Review: LOUD (Nintendo Switch) – Pure Nintendo
Have you ever rocked out in your bedroom with the family broom, dreaming of being a rockstar? And if you’re like me, lack the talent to actually become one? If so, you can now ‘slam down on those chords’ in LOUD, a rhythm game for Nintendo Switch.
In LOUD, you play as Astrid, a teenage girl who embarks on a musical journey to become a real artist. She comes across as a Disney Channel edgy teen who only has eyes for one thing, and that’s rocking out! Whether that be a broom at first or eventually her very own electric guitar.
You progress through 14 arcade-like levels as Astrid, performing expertly timed button presses to get the highest score you can, all whilst doing your best to avoid three fatal errors; otherwise, it’s game over! Astrid is centre stage on screen and around her are six guitar necks. At the end of these necks is a hollowed-out star. Your aim is to press, hold or mash the corresponding button as the star moves down the neck to the hollowed-out area. Timing is important and can be a little hard. So much so, LOUD opens with a calibration for you to practice and adjust timing and response windows. As you rack up combos, your score begins to multiply, and Astrid will vocally react with a ‘Woo hoo!’ or something akin to that.
I’m a sucker for rhythm games and get a real kick out of stringing crazy, long, complicated combos together and LOUD certainly scratched that itch… kind of. The control scheme for LOUD makes sense, but I can’t help but feel awkward following it. For the three guitar necks on the left-hand side of the screen, you use the up, left, and down keys on your D-Pad to react to the upper, middle, and lower necks. On the other side, you use the X, A, and B buttons for the opposite. This may not seem too terrible, but one way to increase your score is to warble the long holding notes. This is done by wiggling the joystick whilst still holding the corresponding button. This can sometimes throw off your rhythm and default hand position for the fast-approaching buttons on the other side – and boy, do they come through fast…

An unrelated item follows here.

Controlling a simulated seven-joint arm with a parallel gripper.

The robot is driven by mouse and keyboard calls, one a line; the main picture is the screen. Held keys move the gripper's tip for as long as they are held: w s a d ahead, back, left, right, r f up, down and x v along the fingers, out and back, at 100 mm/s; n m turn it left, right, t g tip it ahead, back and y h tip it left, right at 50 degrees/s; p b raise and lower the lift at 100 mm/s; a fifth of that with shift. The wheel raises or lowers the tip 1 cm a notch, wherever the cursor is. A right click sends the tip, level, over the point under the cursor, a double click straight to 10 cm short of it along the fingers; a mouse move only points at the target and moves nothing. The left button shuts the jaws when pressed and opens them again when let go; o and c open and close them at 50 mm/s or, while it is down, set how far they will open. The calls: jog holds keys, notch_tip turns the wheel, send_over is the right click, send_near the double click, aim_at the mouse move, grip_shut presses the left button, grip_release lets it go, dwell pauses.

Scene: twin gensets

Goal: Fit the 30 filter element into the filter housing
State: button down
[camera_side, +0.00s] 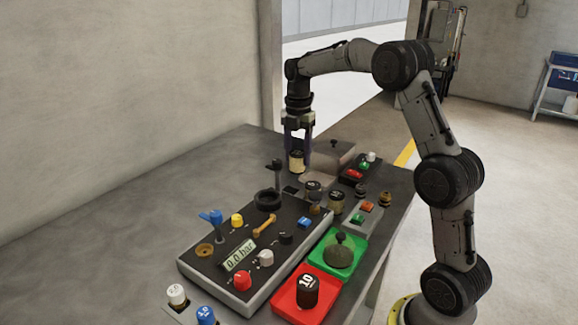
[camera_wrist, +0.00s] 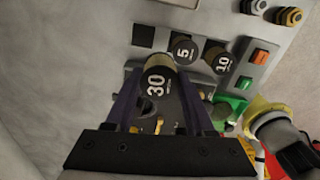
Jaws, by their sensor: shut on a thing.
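My gripper (camera_side: 297,148) is shut on the 30 filter element (camera_wrist: 157,84), a black cylinder with a tan end and a white "30". The element (camera_side: 297,160) hangs upright between the fingers, above the far part of the table. In the wrist view the fingers (camera_wrist: 156,108) are on both sides of it. Below stand two similar elements, the 5 (camera_wrist: 184,50) and the 10 (camera_wrist: 217,60). An empty dark square (camera_wrist: 143,37) is beside them. A black ring (camera_side: 268,199) sits on the panel; I cannot tell whether it is the filter housing.
The dark panel (camera_side: 222,283) carries a blue valve handle (camera_side: 212,217), coloured knobs and a gauge reading 0.0 bar (camera_side: 239,258). A red tray (camera_side: 284,306) holds a black cylinder (camera_side: 307,291). A green tray (camera_side: 352,264) holds a knobbed dome (camera_side: 338,253). The table's left side is clear.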

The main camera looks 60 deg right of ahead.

LOUD offers three levels of difficulty: Chilin’, Skillin’ and Grindin’. Grindin’ is locked until Skillin’ is completed, which acts as the Normal difficulty. I found Skillin’ to be very challenging, but frustratingly so. It would almost suck you in with a false sense of security and then throw a random string of sequences your way that doesn’t exactly correlate with the music that is being played. I would find that although we are playing as Astrid – a guitarist – some of these button presses would suddenly incorporate a drum beat or no beat at all! On the flip side, Chillin’ seems too easy and unrewarding. I was blazing through each song with little to no errors. It’s not fun when it’s too easy, but it’s not fun when it’s awkwardly challenging either! I wish there was a happy medium between the two called, Kickin’ or something.
With 14 levels, you can easily complete the story of LOUD in one sitting. The value comes from going back and improving on your score or giving the Grindin’ difficulty a go which will certainly test your patience.
As you progress through each chapter of LOUD’s story, you will unlock a new guitar and outfit. These outfits aren’t just a new dress or hairstyle, they are an entirely new person (not literally, but every aspect of Astrid’s appearance changes). It is still the same Astrid, however, she takes on these new personas, with a newly dyed colour of hair, and even gets a tattoo at one point. The new settings and Astrids help breathe life into the chapters, which is most definitely needed. I found myself just going through the motions with LOUD. Uninterested in the story, unimpressed by the rock tunes on offer, which felt like royalty-free tracks, and just overall a little bored by what was on offer.